Rendition Server examines incoming documents for any existing attachments, which can be present in emails, Word documents, PowerPoint presentations, and PDFs. Once identified, these attachments are extracted and included through the Work Item Handler for conversion, becoming additional pages in the resulting PDF.
This handler of the Work Item Handler supports the following file formats: pdf, doc, docx, rtf, ppt, pptx, xls, xlsx, odt, ods, odp, msg, eml, zip, rar, and 7z.
However, some attachments cannot be converted by Rendition Server, leading to the following error:
The request id="xxxxxxx-xxx-xxxx-xxx-xxxxxxx" contains elements that couldn't be converted to a PDF
To make possible the conversion of these files with unsupported attachment formats, Rendition Server offers the possibility to use regular expressions matching the names of file attachments to discard. To do that, you need to create a strategy based on a Work Item Handler.
Automated Removal using <FileExtractionDiscard>:
- This parameter can be configured through the administration interface http://localhost/config/StrategyConfig/Edit. Select the preferred strategy.
- If the parameter is not present in the WorkItemHandler section, choose it from the parameter list and click "Create" on the right.

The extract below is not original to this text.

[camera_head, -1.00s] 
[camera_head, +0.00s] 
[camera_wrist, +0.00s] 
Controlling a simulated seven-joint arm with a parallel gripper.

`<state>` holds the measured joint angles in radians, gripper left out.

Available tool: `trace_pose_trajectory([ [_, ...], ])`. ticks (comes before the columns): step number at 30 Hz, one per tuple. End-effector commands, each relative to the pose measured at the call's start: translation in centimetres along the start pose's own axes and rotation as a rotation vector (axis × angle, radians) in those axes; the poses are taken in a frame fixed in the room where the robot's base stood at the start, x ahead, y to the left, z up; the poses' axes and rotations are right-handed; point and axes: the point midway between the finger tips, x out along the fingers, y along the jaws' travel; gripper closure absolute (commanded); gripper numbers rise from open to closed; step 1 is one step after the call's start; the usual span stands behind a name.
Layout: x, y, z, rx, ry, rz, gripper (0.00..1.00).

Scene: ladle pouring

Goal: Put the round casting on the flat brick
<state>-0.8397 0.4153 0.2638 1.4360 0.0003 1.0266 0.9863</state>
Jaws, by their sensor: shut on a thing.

The default value removes Adobe Acrobat Distiller Job Configurations (.joboptions).
This default regular expression has the following components:
-
"|" separates individual search terms and functions as "or." "^" indicates that the search term begins with the following character string.
-
"$" indicates that the search term ends with the preceding character.
-
.joboptions$| <*.joboptions> Configuration files containing settings from Acrobat, were already filtered by default before Release 3.5.1538.
-
^(pageEntities|PrintMetaData).json$| <*pageEntities.json> or <PrintMetaData.json> files with metadata from mobile apps, often from the iOS environment, were already filtered by default before Release 3.5.1538.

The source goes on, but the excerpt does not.